Dataset content —

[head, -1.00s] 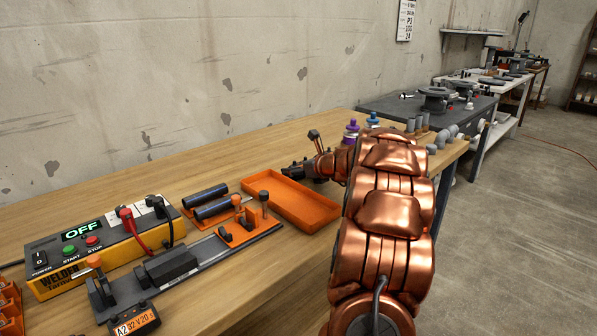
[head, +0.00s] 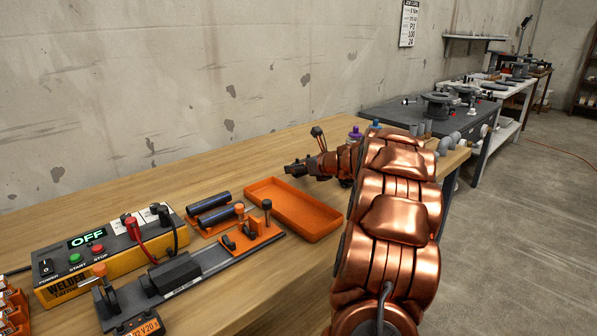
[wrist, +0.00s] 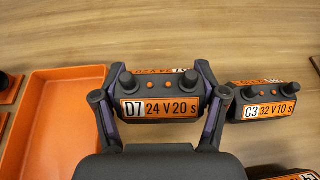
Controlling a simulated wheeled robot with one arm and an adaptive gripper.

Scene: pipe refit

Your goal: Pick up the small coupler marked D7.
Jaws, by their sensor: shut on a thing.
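The D7 coupler (wrist: 158,97) is a small dark block with two black knobs and an orange label reading "D7 24 V 20 s". In the wrist view it sits between the two fingers of my gripper (wrist: 161,80), with a finger against each side. My gripper is shut on it. The label faces the camera and reads level. I cannot tell whether the coupler is clear of the wooden table. In the head view I cannot make out the coupler or the fingers around it.
A similar coupler marked C3 (wrist: 262,104) stands close on the right, with another partly cut off below it. An orange tray (head: 290,208) is on the left in the wrist view. The yellow welder (head: 110,262), showing OFF, and a clamp rail (head: 205,272) stand front left.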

Given task — Copy the whole of the material above exactly, but not its images.

Written answer —
[head, -1.00s] 
[head, +0.00s] 
[wrist, +0.00s] 
Controlling a simulated wheeled robot with one arm and an adaptive gripper.

Scene: pipe refit

Your goal: Pick up the small coupler marked D7.
Jaws, by their sensor: shut on a thing.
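The D7 coupler (wrist: 158,97) is a small dark block with two black knobs and an orange label reading "D7 24 V 20 s". In the wrist view it sits between the two fingers of my gripper (wrist: 161,80), with a finger against each side. My gripper is shut on it. The label faces the camera and reads level. I cannot tell whether the coupler is clear of the wooden table. In the head view I cannot make out the coupler or the fingers around it.
A similar coupler marked C3 (wrist: 262,104) stands close on the right, with another partly cut off below it. An orange tray (head: 290,208) is on the left in the wrist view. The yellow welder (head: 110,262), showing OFF, and a clamp rail (head: 205,272) stand front left.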

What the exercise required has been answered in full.